The long answer is still Yes, but the devil is in the details

Loki

Since Loki 2.9.4 the structured_metadata feature is GA.

Structured metadata is a way to attach metadata to logs without indexing them or including them in the log line content itself. Examples of useful metadata are kubernetes pod names, process ID’s, or any other label that is often used in queries but has high cardinality and is expensive to extract at query time.

So it feels like it’s what we need in our OpenStack situation described by @FaQ !

In order to enable that feature in Loki we need to do two things:

Enable allow_structured_metadata in the config file:

limits_config:
  allow_structured_metadata: true

Make sure the schema_config we are using is at least v13:

schema_config:
  configs:
  - from: '2024-09-03'
    index:
      period: 24h
      prefix: index_
    object_store: filesystem
    schema: v13
    store: tsdb

We have a WIP PR for this.

Grafana Agent

Once structure_metadata is enabled in Loki, we need to scrape and send logs including the high cardinality label as structured_metadata instead of a regular label.

In order to do that, we need to modify the grafana-agent scrape_config definition with something like this:

    scrape_configs:
    - job_name: varlog_scraper
      pipeline_stages:
      - drop:
          expression: .*file is a directory.*
      - structured_metadata:
          filename: filename
      - labeldrop:
        - filename
      static_configs:
      - labels:
          __path__: /var/log/**/*log
          instance: juju-ccf9c7-7.lxd
          job: varlog_scraper
          juju_application: agent
          juju_charm: grafana-agent
          juju_model: apps
          juju_model_uuid: c157bd5e-8306-40a9-8307-b00c63ccf9c7
          juju_unit: agent/13
        targets:
        - localhost

The important part of this piece of config is pipeline_stages. Let’s go one by one:

drop stage:
- This stage filters out any log entries that match the regular expression .*file is a directory.*. If the log message contains this pattern, it is discarded, preventing unnecessary logs from being sent to Loki. (Note that this stage is already in grafana-agent charm.)
structured_metadata stage:
- In this stage, the filename label is added to the structured metadata, associating the log entry with the corresponding log file name. This allows the filename to be stored in the log’s metadata without indexing it as a label, helping reduce cardinality.
labeldrop stage:
- The labeldrop step removes the filename label after it has been processed and added to structured metadata. This ensures that the label doesn’t contribute to high cardinality by being indexed.

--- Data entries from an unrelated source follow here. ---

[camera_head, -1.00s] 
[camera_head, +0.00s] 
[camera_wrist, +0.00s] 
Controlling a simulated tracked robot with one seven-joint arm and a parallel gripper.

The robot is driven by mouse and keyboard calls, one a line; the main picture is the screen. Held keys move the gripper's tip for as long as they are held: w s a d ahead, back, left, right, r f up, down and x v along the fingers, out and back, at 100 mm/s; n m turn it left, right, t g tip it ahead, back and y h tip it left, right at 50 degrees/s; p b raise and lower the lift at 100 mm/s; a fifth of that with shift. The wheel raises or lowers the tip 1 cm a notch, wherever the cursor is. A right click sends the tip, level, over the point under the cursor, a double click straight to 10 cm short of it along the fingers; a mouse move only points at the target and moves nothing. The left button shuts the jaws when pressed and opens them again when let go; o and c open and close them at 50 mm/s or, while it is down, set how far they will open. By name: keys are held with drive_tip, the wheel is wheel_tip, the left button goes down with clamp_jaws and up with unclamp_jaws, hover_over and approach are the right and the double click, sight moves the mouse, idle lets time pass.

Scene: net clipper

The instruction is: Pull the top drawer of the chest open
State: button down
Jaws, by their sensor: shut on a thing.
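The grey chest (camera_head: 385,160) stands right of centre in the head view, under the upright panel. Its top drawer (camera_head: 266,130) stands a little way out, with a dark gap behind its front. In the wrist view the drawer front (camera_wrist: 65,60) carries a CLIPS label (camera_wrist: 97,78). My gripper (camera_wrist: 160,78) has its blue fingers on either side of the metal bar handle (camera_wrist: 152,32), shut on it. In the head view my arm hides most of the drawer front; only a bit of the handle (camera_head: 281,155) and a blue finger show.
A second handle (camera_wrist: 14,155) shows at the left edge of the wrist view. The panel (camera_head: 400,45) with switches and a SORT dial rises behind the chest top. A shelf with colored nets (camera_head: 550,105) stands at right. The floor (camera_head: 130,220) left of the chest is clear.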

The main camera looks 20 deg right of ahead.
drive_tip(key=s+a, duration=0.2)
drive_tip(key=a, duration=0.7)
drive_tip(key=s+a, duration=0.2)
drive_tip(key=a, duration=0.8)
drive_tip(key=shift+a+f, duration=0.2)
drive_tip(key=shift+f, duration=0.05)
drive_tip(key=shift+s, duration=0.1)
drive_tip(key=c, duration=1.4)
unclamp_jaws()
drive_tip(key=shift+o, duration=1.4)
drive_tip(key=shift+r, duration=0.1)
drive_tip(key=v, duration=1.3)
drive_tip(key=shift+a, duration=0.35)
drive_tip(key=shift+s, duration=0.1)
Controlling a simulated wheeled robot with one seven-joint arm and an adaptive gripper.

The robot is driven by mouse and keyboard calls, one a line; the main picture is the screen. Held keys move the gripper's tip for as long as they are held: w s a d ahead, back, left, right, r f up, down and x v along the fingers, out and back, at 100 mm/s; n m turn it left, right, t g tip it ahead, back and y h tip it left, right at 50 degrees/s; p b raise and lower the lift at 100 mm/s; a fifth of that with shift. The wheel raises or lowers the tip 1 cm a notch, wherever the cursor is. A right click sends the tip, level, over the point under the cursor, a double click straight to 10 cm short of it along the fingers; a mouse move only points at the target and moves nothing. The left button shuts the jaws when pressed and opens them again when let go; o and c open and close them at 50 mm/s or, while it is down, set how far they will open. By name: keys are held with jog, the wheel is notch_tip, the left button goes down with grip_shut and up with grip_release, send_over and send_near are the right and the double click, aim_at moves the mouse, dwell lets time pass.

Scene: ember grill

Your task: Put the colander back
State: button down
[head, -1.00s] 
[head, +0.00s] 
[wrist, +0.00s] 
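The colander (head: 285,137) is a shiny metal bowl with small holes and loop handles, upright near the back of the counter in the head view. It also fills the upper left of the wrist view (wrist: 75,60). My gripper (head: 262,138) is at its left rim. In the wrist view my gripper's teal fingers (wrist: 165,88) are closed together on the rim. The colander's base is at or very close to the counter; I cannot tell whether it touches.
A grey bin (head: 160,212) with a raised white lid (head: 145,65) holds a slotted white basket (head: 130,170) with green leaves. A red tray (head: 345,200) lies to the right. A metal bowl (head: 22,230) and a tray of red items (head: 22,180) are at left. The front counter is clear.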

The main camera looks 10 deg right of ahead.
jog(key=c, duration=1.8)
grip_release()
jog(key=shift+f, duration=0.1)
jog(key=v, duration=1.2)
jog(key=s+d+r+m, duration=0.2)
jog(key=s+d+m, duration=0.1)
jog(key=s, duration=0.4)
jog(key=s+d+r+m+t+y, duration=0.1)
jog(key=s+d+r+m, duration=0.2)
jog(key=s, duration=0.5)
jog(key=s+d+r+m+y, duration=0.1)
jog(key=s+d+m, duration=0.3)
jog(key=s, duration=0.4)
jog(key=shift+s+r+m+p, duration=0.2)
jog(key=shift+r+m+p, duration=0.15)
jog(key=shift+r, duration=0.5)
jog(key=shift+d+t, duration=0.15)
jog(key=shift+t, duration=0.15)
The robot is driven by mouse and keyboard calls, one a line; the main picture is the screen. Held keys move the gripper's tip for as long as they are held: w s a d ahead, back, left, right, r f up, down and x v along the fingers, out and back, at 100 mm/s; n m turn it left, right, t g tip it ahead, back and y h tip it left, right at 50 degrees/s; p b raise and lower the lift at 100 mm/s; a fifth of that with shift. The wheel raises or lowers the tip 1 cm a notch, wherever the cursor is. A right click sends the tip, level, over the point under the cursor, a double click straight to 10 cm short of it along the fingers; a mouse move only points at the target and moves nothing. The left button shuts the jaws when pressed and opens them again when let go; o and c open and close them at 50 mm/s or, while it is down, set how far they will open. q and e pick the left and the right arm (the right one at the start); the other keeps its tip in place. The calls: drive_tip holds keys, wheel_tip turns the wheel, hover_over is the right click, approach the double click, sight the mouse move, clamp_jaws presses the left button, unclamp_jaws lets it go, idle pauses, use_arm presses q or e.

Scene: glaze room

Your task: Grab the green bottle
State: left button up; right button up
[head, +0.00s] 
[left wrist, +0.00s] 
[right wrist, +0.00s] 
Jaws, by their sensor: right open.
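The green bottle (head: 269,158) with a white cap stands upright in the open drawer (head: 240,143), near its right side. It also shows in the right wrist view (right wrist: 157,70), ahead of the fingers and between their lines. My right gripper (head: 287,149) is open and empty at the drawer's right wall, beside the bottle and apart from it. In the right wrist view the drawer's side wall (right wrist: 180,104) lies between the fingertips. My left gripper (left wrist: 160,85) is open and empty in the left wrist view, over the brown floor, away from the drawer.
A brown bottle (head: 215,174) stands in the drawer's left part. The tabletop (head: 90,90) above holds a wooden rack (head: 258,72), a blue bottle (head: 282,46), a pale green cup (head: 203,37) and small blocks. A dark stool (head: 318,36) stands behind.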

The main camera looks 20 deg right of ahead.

Each step processes log entries sequentially, performing specific actions to control what information is kept, how it’s stored, and which parts are discarded.

How do we see this in Grafana?

As we saw in grafana-agent configuration we scrape all the files that matches the regex /var/log/**/*log, for instance /var/log/pepe.log.

So in order to search for logs with the job="varlog_scraper" label, and the filename metadata /var/log/pepe.log we need to execute this LogQL query:

{job="varlog_scraper"} | filename="/var/log/pepe.log"

to get this in Grafana:

Some important comments should be made about this:

Although filename key seems to be part of the regular (indexed) labels it is not, because we are not including it inside the { }, we use instead |. At this point Grafana UI is not clear enough to let us know at glance which labels are indexed and which ones are part of structured_metadata.

We can verify this by trying to use filename as a regular label by executing:

{job="varlog_scraper", filename="/var/log/pepe.log"}

The result of that query is an empty set:

Final thoughts

The decision to move the filename label into structured_metadata rather than indexing it is crucial for reducing cardinality in Loki. As we said before indexing labels like filename, would lead to an overwhelming number of streams. This not only affects Loki’s storage efficiency but also impacts query performance, making the system harder to scale. By storing filename as metadata, we retain the ability to filter logs without unnecessarily inflating the cardinality.

Providing Juju administrators flexibility in defining scrape_configs is important, but it’s also key to follow best practices to avoid performance issues. Indexing highly variable labels, like filenames, can increase cardinality and strain resources. Using structured metadata for such labels allows for effective log filtering while maintaining a scalable, efficient Loki deployment. This ensures a responsive system that balances flexibility with performance.